§ **Challenge**
Identify each line containing the word "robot" and copy it.

Items from a dataset:
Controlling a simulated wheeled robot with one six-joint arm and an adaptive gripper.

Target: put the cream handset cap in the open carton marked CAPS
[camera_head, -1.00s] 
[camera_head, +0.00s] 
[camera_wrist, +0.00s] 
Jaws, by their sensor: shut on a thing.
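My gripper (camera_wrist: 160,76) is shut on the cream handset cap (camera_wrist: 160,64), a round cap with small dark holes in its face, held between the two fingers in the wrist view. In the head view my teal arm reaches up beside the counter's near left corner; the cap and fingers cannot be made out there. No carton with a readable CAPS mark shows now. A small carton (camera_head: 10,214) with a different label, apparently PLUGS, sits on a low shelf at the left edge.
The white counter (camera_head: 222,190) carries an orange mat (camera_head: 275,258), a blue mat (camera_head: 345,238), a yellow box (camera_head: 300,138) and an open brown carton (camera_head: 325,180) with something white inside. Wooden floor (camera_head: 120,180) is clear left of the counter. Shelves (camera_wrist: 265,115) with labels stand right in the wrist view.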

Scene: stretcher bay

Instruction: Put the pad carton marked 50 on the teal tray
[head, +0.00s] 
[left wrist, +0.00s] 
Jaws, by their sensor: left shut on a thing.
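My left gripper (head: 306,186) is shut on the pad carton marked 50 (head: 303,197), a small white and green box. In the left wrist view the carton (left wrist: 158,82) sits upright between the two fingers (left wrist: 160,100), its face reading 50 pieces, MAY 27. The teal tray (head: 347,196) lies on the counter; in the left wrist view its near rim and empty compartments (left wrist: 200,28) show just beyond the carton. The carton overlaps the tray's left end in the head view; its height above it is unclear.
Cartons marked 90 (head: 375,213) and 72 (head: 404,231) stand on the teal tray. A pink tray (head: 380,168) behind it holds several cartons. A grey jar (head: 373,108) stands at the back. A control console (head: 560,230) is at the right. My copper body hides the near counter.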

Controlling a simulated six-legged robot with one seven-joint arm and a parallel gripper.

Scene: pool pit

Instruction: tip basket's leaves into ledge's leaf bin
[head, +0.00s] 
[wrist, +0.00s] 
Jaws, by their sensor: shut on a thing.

§ **Result**
Controlling a simulated wheeled robot with one six-joint arm and an adaptive gripper.
Controlling a simulated six-legged robot with one seven-joint arm and a parallel gripper.

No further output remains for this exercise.